» **PROBLEM STATEMENT**: Can you output, word for word, the lines between the one holding "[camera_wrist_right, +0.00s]" and the one holding "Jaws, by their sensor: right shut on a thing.", inclusive, leaving out any pictures?

» **GIVEN ENTRIES**:

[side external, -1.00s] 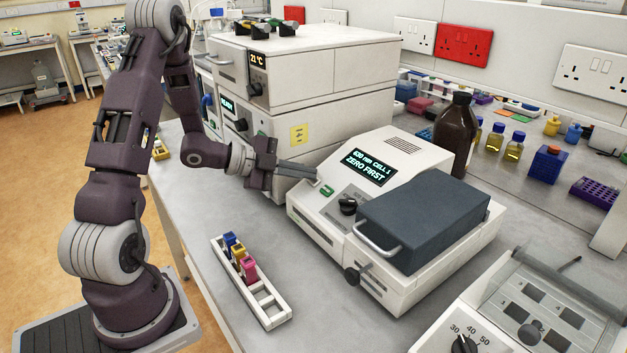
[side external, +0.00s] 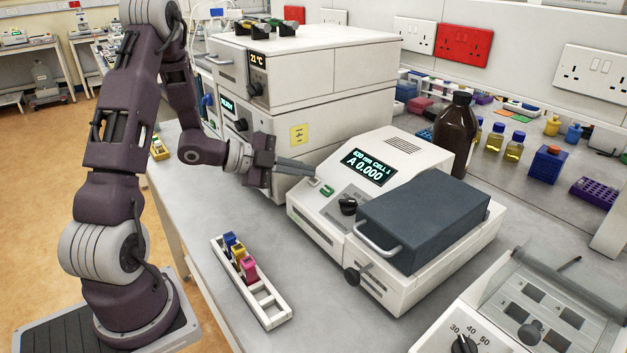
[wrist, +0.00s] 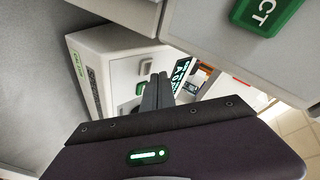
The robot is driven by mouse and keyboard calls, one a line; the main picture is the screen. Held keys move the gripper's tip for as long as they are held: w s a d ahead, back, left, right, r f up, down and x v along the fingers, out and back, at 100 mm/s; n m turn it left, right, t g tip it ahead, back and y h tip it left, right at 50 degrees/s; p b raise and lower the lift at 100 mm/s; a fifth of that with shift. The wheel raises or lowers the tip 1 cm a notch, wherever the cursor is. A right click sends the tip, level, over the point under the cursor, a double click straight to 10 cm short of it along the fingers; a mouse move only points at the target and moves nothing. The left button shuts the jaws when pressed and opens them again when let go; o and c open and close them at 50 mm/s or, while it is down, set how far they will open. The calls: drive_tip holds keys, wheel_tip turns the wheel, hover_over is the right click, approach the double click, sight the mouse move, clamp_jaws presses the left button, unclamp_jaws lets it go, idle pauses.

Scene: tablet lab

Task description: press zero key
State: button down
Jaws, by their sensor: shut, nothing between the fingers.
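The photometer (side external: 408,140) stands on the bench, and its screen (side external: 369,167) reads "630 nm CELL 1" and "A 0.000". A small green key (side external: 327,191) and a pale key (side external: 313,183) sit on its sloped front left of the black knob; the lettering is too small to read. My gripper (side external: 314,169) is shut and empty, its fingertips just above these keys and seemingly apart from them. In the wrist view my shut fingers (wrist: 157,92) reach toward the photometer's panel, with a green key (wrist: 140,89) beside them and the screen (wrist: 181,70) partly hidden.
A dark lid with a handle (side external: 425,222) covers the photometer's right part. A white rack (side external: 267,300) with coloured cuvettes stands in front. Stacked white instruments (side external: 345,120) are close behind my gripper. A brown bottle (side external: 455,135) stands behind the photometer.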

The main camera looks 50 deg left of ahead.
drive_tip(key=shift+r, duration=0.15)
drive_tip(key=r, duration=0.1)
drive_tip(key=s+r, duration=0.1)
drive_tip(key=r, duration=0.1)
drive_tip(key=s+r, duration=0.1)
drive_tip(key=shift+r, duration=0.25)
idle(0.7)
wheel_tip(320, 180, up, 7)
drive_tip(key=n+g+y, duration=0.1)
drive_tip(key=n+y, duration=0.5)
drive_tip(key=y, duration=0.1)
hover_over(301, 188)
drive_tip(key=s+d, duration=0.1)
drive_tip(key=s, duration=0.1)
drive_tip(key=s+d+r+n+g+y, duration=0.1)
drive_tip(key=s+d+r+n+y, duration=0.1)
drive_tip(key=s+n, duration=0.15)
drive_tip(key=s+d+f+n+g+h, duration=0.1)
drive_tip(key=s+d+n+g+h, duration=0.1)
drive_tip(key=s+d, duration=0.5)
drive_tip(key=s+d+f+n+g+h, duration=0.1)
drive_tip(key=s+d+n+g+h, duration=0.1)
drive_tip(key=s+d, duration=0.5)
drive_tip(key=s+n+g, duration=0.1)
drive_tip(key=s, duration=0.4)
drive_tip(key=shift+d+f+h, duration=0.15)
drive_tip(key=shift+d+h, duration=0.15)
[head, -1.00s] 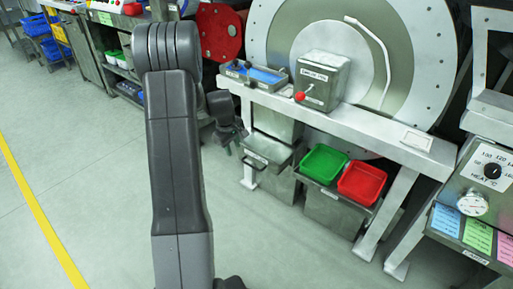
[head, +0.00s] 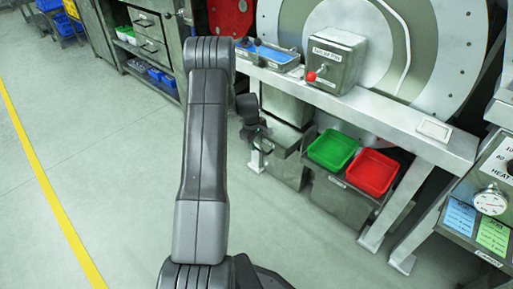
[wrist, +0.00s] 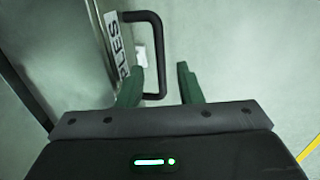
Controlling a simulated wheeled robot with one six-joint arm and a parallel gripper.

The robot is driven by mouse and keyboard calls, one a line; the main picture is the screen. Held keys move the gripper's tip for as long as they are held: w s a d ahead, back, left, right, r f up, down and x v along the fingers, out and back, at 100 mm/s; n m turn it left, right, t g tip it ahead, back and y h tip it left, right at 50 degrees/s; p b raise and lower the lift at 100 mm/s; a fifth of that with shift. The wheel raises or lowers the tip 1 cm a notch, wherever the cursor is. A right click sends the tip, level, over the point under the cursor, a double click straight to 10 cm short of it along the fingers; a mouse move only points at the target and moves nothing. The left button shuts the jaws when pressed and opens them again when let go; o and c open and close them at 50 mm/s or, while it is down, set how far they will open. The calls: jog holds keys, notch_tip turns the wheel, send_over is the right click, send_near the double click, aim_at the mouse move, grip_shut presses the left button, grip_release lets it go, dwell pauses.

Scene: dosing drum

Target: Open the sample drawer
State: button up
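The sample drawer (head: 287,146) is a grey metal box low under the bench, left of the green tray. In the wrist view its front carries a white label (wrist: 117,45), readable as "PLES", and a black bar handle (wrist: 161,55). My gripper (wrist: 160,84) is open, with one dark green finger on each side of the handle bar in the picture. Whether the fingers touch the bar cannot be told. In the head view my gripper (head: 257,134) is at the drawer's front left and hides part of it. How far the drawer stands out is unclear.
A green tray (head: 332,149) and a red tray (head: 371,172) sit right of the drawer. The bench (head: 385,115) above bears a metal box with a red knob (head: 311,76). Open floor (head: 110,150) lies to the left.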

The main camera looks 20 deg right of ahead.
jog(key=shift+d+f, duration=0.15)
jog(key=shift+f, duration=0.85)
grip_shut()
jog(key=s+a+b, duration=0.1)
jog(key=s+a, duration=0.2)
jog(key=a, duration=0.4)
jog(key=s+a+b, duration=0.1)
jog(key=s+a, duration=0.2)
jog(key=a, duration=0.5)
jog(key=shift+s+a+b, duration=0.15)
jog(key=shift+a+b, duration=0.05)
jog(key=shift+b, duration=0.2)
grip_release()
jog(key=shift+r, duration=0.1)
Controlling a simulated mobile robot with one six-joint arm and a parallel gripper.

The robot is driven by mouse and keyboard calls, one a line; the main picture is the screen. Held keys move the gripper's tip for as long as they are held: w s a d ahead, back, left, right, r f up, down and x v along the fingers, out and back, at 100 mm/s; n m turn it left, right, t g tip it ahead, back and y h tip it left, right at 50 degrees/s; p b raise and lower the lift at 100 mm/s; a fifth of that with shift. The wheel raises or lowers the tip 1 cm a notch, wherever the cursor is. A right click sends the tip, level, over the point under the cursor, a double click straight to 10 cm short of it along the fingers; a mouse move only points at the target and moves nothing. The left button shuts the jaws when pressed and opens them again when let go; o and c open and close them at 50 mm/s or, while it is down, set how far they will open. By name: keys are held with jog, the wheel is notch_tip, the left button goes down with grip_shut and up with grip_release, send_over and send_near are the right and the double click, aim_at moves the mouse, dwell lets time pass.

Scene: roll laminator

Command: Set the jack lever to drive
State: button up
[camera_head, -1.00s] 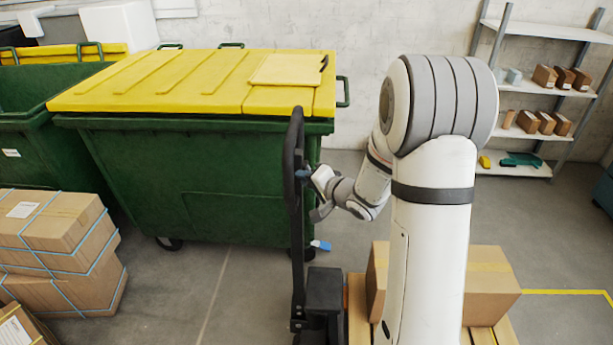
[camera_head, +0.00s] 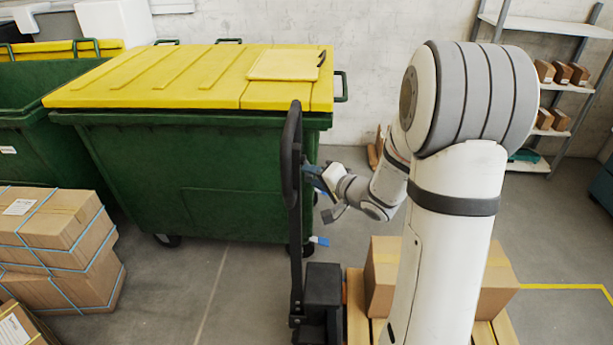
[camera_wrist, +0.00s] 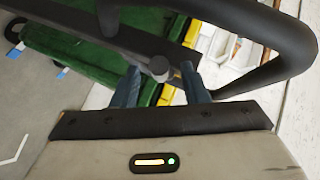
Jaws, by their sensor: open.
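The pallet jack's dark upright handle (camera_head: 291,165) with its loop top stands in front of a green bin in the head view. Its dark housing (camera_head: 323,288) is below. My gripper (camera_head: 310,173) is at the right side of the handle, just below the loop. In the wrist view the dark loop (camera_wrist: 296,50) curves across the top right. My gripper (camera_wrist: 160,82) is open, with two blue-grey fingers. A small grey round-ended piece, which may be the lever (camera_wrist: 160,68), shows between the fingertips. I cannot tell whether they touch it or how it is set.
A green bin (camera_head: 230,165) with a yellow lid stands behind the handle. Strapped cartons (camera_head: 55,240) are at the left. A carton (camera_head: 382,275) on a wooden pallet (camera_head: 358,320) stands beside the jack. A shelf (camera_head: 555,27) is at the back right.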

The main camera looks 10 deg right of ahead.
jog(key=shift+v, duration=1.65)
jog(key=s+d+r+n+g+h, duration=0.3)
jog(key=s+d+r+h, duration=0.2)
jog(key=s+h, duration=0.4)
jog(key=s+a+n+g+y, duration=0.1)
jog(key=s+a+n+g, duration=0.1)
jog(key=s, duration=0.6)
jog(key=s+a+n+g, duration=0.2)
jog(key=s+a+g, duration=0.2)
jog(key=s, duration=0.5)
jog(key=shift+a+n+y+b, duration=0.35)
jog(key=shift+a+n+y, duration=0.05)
---
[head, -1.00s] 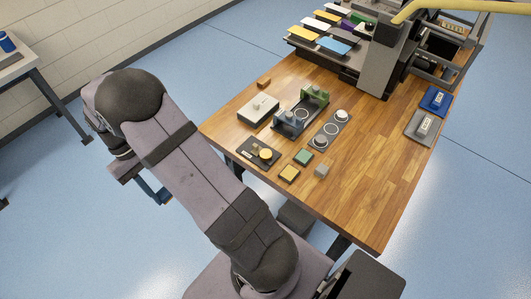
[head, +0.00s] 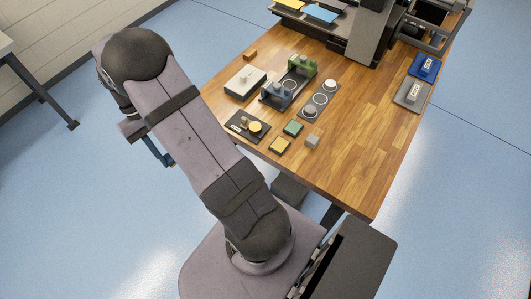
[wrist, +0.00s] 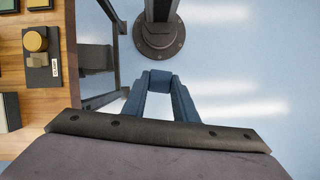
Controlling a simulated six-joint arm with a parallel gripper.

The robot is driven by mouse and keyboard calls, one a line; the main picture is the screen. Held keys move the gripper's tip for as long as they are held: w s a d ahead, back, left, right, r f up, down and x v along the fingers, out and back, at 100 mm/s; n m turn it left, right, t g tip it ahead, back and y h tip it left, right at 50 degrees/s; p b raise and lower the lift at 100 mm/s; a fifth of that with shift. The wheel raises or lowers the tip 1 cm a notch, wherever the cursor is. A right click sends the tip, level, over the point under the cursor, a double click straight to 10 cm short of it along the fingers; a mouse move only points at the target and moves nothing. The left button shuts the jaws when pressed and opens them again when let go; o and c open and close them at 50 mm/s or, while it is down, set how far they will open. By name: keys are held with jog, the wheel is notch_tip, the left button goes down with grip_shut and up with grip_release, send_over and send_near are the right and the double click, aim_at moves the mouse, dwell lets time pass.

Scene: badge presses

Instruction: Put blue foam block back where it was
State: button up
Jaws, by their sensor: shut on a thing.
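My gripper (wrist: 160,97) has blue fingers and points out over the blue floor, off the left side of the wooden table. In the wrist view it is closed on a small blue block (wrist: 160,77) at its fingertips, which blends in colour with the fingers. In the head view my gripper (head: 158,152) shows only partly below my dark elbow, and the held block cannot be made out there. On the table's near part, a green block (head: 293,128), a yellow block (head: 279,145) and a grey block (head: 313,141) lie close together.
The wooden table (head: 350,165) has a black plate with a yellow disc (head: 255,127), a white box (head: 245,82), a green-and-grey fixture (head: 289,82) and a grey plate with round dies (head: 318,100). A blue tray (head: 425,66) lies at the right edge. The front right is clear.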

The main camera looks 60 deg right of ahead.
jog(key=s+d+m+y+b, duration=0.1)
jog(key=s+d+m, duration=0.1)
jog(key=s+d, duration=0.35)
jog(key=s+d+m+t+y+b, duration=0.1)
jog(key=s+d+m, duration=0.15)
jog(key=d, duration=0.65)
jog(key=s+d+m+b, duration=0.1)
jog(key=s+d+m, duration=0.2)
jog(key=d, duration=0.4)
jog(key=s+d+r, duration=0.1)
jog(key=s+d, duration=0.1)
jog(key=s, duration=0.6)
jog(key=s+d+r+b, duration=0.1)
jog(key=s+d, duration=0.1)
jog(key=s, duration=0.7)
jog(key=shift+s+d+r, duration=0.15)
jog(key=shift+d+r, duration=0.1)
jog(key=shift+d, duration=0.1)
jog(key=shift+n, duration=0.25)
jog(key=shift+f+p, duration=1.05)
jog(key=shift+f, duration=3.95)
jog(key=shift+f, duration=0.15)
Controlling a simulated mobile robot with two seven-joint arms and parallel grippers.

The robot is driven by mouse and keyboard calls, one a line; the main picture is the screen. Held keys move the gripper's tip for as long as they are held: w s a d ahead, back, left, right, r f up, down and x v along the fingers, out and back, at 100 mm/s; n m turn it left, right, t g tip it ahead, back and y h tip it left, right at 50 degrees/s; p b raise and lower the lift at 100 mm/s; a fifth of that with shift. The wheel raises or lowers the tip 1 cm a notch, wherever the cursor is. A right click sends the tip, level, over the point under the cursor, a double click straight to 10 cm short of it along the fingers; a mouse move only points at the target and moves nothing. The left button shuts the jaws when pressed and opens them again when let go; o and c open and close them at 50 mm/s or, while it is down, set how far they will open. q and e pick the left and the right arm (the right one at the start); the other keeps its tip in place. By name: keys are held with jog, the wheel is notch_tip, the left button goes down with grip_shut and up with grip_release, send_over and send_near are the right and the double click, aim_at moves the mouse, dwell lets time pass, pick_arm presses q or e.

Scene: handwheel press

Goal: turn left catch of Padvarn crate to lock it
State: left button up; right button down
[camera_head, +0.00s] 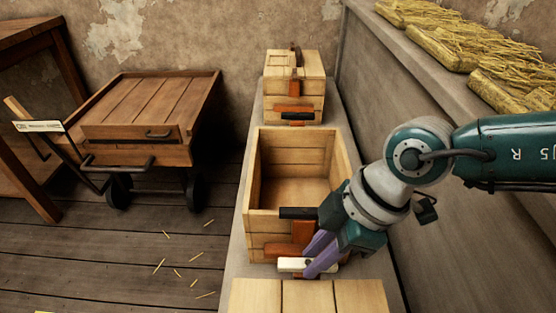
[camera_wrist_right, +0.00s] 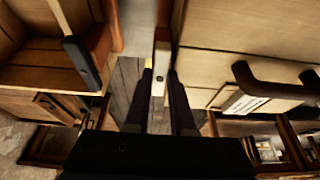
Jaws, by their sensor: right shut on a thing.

» **SOLUTION FOR THIS PROBLEM**:
[camera_wrist_right, +0.00s] 
Jaws, by their sensor: right shut on a thing.

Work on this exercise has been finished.